> [Written request] Set down each line from the one containing "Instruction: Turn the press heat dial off" to the one containing "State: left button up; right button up", inclusive, exactly as written and with nothing further.

> [Source data]
>> BEGIN
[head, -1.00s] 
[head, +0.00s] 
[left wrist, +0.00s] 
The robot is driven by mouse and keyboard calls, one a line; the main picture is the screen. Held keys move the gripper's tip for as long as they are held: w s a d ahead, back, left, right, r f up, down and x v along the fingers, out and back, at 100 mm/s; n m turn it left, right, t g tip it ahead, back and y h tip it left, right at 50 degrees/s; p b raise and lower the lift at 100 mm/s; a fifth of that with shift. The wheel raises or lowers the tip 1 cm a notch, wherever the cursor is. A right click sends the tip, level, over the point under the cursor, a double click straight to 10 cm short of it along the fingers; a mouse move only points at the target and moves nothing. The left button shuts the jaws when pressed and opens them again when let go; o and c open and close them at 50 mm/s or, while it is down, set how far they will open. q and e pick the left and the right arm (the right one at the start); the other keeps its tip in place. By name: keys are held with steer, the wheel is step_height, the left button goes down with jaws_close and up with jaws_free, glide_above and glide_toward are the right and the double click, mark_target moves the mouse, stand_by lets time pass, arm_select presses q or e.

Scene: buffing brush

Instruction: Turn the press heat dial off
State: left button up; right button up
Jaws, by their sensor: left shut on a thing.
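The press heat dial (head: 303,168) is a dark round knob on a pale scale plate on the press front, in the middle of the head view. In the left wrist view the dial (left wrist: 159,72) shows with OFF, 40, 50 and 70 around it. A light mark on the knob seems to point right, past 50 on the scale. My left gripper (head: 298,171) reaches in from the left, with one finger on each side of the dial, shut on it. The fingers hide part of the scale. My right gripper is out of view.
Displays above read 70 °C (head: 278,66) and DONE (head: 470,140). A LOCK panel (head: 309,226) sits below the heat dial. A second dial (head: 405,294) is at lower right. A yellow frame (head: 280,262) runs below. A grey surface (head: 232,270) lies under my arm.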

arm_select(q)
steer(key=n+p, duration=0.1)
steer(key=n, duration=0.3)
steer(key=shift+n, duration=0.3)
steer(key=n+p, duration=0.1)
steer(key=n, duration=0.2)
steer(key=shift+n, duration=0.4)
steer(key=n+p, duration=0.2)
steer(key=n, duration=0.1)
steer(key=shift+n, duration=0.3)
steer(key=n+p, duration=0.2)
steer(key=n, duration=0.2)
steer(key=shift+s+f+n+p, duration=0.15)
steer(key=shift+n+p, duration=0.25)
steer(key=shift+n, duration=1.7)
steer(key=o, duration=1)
>> END
> [Solved problem]
Instruction: Turn the press heat dial off
State: left button up; right button up

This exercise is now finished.